Smaxie, it looked very lip-synced on Kelly!. Very. Maybe not Good Morning America. But I'll take your word for it. In any event, she's a pretty girl, but she's not Gigi.
Stand-by Joined: 6/22/08
Jesse Green wrote the Vulture review. Yes JV92 I agree with you 100%. I usually don't pour over reviews but I had one last spot to fill on my docket for my upcoming NYC trip so I have been doing so to make an informed choice and his was the best written review and a good "read"
Broadway Legend Joined: 7/29/08
Funny that both Isherwood & Green compared it to soap bubbles.
Not only does Jesse Green write the most insightful reviews, he also writes incredibly thoughtful articles on the people in the theatre. My favorite of his was the article he did on Kander on the loss of his partner. He also is a great presence on the Theatre Talk season previews.
Broadway Legend Joined: 1/30/15
"I think Jesse Green is the most astute and knowledgable major critic writing today. HE ought to be at the Times. Not Chuck or Ben."
I do kind of resent that his complaint with "authoress" is that femininity would somehow indicate a drop in quality.
I'm not sure if I buy that the changes were as much about "contemporary oversensitivity" as much as selling the show to the Vanessa Hudgens' fans that he goes on to mock. I don't think the age difference or the mistress plotline are that scandalous if you treat it as a period piece. There are hundreds of romance novels churned out on a regular basis with the same issues.
As for the "unpleasantly coarse belt," I remember hating her baby voice in the first HSM (which was the only one I watched).
It did make me think that perhaps part of the positive audience reaction among younger theatregoers is that they have no attachment to another version of Gigi and nothing to compare this to.
I'm curious about this idea that the alterations to the script were made in order to attract HIGH SCHOOL MUSICAL fans. Weren't these changes planned from the beginning before Hudgens became involved? It's not like the revival was conceived as a star vehicle for Hudgens the way, say, the revival of THE KING & I is a vehicle for O'Hara (and even that's a bit of a stretch). I wonder if the whole HIGH SCHOOL MUSICAL angle is being a bit overplayed simply because of Hudgens' involvement.
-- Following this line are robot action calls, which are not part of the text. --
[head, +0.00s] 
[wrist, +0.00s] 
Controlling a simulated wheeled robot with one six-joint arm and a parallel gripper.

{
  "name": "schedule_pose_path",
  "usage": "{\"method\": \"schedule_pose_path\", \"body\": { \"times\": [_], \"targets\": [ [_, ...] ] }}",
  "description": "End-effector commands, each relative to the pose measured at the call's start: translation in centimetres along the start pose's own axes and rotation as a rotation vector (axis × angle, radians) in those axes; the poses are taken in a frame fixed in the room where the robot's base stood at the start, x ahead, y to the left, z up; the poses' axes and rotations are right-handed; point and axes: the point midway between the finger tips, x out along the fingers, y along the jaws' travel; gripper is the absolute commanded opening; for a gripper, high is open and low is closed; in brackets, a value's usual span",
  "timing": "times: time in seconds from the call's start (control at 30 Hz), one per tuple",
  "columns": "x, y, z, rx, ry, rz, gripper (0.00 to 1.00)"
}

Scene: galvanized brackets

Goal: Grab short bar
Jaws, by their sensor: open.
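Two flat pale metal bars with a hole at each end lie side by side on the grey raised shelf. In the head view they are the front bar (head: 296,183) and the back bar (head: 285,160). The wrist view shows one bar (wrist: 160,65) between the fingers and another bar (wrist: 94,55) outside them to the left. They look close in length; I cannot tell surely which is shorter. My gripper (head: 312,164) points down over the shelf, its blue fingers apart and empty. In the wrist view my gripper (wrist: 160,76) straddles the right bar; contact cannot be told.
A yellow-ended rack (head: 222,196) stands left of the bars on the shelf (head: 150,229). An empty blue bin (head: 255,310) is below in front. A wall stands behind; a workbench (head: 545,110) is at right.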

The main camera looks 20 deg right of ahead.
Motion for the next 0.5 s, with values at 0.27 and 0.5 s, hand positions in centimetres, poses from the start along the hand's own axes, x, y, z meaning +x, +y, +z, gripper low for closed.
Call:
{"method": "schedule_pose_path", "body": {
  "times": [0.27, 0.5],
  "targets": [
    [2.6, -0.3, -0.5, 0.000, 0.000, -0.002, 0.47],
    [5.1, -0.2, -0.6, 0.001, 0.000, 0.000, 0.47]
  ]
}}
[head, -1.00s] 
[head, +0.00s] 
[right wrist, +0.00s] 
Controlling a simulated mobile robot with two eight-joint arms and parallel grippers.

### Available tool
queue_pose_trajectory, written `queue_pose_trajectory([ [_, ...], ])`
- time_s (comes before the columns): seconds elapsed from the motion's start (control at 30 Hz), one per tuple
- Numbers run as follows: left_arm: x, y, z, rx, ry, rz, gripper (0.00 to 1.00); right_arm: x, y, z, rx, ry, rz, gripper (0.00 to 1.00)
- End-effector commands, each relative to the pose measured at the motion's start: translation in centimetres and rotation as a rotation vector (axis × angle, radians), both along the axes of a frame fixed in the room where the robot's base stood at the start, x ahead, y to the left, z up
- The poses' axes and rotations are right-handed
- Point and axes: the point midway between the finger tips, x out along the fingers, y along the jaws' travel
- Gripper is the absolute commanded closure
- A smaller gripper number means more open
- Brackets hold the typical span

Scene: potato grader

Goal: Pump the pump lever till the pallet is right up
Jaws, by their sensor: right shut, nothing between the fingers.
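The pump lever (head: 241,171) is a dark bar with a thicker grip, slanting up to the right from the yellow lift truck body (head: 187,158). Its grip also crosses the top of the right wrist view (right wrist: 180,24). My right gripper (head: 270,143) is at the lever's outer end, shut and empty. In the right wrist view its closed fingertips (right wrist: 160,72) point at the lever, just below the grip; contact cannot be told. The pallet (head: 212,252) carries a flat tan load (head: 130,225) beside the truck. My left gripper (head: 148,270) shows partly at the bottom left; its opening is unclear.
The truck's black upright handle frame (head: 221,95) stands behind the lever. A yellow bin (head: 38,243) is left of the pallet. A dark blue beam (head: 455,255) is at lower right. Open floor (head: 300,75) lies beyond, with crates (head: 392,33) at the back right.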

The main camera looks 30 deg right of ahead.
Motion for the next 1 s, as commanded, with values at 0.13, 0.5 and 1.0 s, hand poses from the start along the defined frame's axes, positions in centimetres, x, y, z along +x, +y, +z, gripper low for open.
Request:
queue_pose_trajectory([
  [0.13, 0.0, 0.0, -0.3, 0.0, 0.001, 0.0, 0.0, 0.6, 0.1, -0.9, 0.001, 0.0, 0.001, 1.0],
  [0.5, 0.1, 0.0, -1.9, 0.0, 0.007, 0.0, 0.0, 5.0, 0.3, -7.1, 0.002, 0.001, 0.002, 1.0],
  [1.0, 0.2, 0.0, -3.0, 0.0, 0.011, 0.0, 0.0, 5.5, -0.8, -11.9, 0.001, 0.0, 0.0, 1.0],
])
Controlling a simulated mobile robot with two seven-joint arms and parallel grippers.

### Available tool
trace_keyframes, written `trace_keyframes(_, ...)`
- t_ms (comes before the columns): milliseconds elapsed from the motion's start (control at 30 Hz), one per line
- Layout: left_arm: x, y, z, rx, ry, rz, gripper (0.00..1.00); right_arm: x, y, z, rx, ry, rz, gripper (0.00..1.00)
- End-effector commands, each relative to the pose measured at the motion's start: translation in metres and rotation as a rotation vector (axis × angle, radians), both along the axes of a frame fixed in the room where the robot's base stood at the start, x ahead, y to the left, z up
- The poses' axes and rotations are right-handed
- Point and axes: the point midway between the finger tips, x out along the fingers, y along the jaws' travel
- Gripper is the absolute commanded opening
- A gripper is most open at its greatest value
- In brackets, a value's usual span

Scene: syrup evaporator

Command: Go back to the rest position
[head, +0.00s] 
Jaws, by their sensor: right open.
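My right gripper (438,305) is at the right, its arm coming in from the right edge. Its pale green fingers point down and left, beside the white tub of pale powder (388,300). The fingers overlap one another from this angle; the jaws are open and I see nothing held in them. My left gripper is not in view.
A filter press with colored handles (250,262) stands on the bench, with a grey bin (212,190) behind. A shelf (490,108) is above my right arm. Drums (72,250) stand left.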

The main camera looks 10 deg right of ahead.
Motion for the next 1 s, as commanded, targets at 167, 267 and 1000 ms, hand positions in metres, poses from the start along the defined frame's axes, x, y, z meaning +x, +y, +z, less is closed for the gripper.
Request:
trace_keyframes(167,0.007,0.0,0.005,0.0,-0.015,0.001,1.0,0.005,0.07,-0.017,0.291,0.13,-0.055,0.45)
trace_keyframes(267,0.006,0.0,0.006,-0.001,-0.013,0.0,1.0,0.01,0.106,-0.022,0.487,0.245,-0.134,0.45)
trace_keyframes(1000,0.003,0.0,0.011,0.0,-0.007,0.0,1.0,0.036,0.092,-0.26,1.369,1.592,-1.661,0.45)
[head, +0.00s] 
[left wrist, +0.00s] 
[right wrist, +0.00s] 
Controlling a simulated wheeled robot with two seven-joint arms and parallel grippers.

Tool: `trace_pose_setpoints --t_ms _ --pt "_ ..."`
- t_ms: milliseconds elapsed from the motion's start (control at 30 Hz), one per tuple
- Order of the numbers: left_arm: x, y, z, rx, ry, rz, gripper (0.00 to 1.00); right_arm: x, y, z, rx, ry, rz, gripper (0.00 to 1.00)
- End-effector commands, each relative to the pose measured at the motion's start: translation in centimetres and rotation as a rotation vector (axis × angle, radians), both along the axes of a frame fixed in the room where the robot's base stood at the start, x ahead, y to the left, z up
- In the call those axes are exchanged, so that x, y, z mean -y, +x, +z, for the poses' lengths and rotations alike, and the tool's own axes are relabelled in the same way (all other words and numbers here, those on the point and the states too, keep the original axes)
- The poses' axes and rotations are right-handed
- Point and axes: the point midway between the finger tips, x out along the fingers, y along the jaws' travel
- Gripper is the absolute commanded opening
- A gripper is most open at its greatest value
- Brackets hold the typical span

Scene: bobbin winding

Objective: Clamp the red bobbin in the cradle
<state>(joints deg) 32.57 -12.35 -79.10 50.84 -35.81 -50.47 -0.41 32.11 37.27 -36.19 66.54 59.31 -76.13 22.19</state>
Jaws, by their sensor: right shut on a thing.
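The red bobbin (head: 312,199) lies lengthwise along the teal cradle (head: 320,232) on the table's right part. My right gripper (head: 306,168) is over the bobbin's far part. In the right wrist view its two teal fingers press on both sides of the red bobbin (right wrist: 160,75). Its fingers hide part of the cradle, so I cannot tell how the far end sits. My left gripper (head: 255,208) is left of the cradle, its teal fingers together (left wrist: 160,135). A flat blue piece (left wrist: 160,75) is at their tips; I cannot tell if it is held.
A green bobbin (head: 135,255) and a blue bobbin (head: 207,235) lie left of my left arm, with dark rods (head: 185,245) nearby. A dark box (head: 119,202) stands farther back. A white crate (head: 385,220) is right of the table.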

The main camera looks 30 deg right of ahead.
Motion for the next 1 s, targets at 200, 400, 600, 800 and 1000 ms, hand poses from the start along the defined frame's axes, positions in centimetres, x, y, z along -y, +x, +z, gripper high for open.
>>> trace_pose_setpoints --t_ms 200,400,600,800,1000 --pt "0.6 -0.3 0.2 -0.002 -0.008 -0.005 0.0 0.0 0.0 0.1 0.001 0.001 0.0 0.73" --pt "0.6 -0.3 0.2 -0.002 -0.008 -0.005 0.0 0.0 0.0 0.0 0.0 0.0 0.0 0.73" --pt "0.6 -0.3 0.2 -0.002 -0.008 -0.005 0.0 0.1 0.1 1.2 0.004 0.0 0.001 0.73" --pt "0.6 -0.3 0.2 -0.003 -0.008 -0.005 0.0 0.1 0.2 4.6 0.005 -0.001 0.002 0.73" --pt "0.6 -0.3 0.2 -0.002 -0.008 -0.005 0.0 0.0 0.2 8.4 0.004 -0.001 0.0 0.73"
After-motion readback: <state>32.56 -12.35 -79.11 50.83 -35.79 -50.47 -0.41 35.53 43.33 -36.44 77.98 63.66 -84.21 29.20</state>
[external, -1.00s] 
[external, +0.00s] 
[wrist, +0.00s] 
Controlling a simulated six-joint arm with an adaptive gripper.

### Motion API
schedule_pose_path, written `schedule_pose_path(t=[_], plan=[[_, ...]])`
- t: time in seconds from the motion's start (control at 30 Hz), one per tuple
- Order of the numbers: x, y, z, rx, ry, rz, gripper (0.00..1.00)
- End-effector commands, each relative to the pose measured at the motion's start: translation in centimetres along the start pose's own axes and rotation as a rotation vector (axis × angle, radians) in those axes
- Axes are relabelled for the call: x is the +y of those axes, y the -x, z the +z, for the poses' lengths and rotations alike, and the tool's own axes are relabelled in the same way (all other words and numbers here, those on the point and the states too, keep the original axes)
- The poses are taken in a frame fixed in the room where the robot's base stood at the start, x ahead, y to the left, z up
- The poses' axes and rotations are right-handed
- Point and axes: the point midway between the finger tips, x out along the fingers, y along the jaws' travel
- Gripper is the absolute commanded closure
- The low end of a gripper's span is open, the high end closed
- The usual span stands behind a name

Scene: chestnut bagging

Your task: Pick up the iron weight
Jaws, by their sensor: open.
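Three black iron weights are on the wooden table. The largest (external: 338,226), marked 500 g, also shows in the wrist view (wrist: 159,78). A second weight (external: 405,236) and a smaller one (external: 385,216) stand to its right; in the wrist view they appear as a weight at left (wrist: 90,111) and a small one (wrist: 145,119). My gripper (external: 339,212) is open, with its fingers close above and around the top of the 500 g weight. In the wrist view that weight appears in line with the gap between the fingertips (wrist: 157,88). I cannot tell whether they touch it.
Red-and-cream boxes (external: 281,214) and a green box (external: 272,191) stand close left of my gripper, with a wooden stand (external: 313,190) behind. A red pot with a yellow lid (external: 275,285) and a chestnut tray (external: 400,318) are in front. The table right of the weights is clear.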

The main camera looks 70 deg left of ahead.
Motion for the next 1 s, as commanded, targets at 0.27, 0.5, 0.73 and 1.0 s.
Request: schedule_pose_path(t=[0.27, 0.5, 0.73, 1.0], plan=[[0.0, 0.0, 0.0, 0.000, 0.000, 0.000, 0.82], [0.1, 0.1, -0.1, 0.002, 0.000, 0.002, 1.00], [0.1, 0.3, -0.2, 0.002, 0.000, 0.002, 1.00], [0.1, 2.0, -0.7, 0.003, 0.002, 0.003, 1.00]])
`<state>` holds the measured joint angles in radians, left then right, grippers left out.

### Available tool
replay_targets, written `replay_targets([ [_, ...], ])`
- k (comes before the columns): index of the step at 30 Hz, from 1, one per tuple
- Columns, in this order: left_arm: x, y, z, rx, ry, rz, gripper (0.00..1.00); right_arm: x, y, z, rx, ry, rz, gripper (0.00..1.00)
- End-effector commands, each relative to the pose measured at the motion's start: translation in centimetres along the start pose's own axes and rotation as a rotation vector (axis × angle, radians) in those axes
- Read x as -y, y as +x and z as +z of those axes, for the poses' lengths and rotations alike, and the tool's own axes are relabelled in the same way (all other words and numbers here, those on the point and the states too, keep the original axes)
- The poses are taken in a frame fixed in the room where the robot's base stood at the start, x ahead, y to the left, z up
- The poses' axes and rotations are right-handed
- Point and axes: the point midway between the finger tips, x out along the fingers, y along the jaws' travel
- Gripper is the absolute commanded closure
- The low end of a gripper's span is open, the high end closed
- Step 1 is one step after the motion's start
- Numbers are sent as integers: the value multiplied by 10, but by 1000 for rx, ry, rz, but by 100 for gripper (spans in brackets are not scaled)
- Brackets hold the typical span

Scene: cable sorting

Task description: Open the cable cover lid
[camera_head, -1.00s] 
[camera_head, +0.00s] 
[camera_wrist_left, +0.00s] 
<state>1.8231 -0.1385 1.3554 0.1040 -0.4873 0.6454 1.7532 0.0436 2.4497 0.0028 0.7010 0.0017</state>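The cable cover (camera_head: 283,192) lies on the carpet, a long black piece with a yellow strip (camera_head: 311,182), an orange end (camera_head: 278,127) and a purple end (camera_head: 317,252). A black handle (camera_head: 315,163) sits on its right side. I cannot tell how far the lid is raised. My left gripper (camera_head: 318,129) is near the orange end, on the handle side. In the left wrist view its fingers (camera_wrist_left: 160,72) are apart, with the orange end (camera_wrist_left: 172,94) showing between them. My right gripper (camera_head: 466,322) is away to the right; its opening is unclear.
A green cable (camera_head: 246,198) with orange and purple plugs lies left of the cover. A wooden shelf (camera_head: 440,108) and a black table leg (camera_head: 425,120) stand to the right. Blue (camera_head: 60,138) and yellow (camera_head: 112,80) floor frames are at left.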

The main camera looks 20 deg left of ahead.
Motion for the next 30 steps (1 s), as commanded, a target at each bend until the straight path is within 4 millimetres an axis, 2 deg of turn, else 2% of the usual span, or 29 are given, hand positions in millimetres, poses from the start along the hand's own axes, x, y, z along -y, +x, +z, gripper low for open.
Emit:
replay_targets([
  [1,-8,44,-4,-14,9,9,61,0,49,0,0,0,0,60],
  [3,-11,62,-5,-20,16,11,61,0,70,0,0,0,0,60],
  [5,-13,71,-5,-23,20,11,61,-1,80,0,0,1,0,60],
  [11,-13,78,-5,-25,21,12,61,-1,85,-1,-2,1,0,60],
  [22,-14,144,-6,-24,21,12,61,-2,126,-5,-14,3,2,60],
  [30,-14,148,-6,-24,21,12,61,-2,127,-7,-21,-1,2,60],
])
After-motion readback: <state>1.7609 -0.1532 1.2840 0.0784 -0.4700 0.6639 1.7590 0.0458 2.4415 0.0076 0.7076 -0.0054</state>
Anyone know what pull quotes they're using? If they've even updated the theatre front yet?
The GIGI ad I saw when I came into this very thread used one from the New York Times:
"Scrumptious eye-candy"
If you click on "News and Reviews" on the website gigionbroadway.com, you can see the quotes they're using...they're not great.
Sounds like the writer was not up to the task of adapting Colette for 2015. Sounds like every decision she made was the wrong one.
We've seen this before: a writer/director decides to "reinterpret" a classic because the classic is "flawed" and "no longer speaks to a contemporary audience."
But in the end, the writer or director is not as talented or gifted as the original creator or creators of the flawed classic and the end result is a mediocre muddle: Flower Drum Song, Porgy and Bess, On a Clear Day...so many others.
There ought to be test questions for directors and writers-hired-to-rewrite-classics: For Follies, I've always said the test question should be "How do you feel about the ghosts?" Eric Schaeffer's answer undoubtedly would have been something less interesting than Hal Prince or Michael Bennett's answers must have been, and his production was disappointing in that regard.
For Gigi, the question might have been "What do you think, in this day and age, about courtesans?" I think Anita Loos and Vincente Minnelli and Alan Jay Lerner would have given fascinating answers, despite the different times in which they lived.
But It seems like think Heidi Thomas and Eric Schaeffer would have given dull and muddled answers.
Broadway Legend Joined: 1/30/15
"We've seen this before: a writer/director decides to "reinterpret" a classic because the classic is "flawed" and "no longer speaks to a contemporary audience.""
As with everything, I believe there's a way to do this well and do it poorly. I don't think we really need to be afraid of a wave of political correctness as many of these reviews seem to be. Rather, this is just one particular interpretation that was not as successful as it could have been.
Eric Schaeffer’s Broadway track record:
Putting It Together (1999); 101 performances
Glory Days (200; 1 performance
Million Dollar Quartet (2011); 489 performances
Follies (2011); 152 performances
Gigi (2015); ??
Was that 14-month run of Quartet so good and profitable that it justifies hiring him?
Perhaps one problem is that the DC theatre scene seems to have trouble discerning the difference between good and bad (remember how Peter Marks thought that the unbearably amateurish Glory Days was a great show?). And then New York producers fall for their erroneous evaluations of Schaeffer's work?
Updated On: 4/9/15 at 04:56 PM
– NBC New York
– Harpers Bazaar
– The New York Times
– USA Today
– LA Times
Broadway Legend Joined: 1/30/15
“Stylish and saucy. GIGI sparkles and twirls.”
Is that really from a review? It makes the character/show sound like a contestant on Toddlers and Tiaras.
Broadway Legend Joined: 7/29/08
DC critics can't be blamed for this transfer. The producers announced they were moving to Broadway before the DC production opened, to lukewarm reviews.
Wasn't it Abraham Lincoln who first said "Washington is a small town in which it's easy to make a big splash, whether in Congress or in the theater"?